** PROBLEM STATEMENT **
Copy the data that follows exactly. Include no pictures.
++++++
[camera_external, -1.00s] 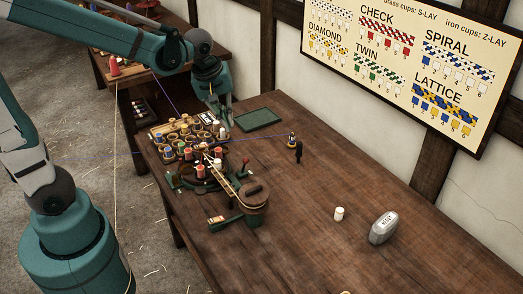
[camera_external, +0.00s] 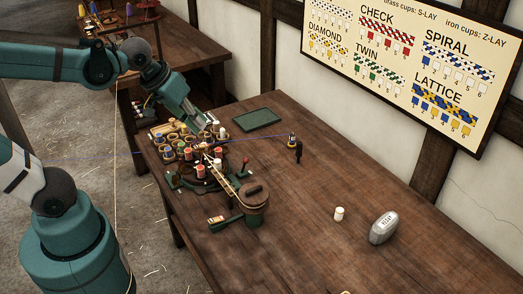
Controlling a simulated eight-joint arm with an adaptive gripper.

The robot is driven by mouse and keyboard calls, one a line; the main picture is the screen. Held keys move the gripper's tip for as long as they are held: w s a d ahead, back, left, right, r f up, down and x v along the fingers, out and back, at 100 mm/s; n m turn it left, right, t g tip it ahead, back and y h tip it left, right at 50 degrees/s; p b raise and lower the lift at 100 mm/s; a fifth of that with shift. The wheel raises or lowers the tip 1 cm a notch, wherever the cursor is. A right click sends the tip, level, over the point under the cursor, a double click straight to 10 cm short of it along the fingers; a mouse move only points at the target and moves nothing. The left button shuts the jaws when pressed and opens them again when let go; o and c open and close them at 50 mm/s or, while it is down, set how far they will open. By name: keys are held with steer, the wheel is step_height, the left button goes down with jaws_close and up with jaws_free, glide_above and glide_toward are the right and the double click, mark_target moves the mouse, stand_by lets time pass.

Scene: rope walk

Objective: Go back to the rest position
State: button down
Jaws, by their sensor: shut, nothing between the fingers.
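My gripper (camera_external: 214,127) is shut and empty. It hangs tilted above the back of the bobbin tray (camera_external: 154,135) at the left end of the table, its tips close to the tray's far right edge. I cannot tell whether the tips touch anything. My arm reaches in from the left, bent down at the wrist.
A braiding device with red and white bobbins (camera_external: 201,171) and a round drum (camera_external: 254,195) stands in front of the tray. A green tray (camera_external: 257,120), a white bobbin (camera_external: 339,213) and a silver weight (camera_external: 383,227) lie on the table (camera_external: 310,250). A thin blue thread crosses left of the table.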

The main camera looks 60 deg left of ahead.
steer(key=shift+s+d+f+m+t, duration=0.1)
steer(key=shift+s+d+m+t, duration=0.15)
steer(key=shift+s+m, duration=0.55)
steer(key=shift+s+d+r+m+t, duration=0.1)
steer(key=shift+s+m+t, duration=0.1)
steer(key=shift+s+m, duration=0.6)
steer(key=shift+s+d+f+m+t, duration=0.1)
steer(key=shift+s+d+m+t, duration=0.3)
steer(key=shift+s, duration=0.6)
++++++
** THE COMPLETED TASK **
[camera_external, -1.00s] 
[camera_external, +0.00s] 
Controlling a simulated eight-joint arm with an adaptive gripper.

The robot is driven by mouse and keyboard calls, one a line; the main picture is the screen. Held keys move the gripper's tip for as long as they are held: w s a d ahead, back, left, right, r f up, down and x v along the fingers, out and back, at 100 mm/s; n m turn it left, right, t g tip it ahead, back and y h tip it left, right at 50 degrees/s; p b raise and lower the lift at 100 mm/s; a fifth of that with shift. The wheel raises or lowers the tip 1 cm a notch, wherever the cursor is. A right click sends the tip, level, over the point under the cursor, a double click straight to 10 cm short of it along the fingers; a mouse move only points at the target and moves nothing. The left button shuts the jaws when pressed and opens them again when let go; o and c open and close them at 50 mm/s or, while it is down, set how far they will open. By name: keys are held with steer, the wheel is step_height, the left button goes down with jaws_close and up with jaws_free, glide_above and glide_toward are the right and the double click, mark_target moves the mouse, stand_by lets time pass.

Scene: rope walk

Objective: Go back to the rest position
State: button down
Jaws, by their sensor: shut, nothing between the fingers.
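My gripper (camera_external: 214,127) is shut and empty. It hangs tilted above the back of the bobbin tray (camera_external: 154,135) at the left end of the table, its tips close to the tray's far right edge. I cannot tell whether the tips touch anything. My arm reaches in from the left, bent down at the wrist.
A braiding device with red and white bobbins (camera_external: 201,171) and a round drum (camera_external: 254,195) stands in front of the tray. A green tray (camera_external: 257,120), a white bobbin (camera_external: 339,213) and a silver weight (camera_external: 383,227) lie on the table (camera_external: 310,250). A thin blue thread crosses left of the table.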

The main camera looks 60 deg left of ahead.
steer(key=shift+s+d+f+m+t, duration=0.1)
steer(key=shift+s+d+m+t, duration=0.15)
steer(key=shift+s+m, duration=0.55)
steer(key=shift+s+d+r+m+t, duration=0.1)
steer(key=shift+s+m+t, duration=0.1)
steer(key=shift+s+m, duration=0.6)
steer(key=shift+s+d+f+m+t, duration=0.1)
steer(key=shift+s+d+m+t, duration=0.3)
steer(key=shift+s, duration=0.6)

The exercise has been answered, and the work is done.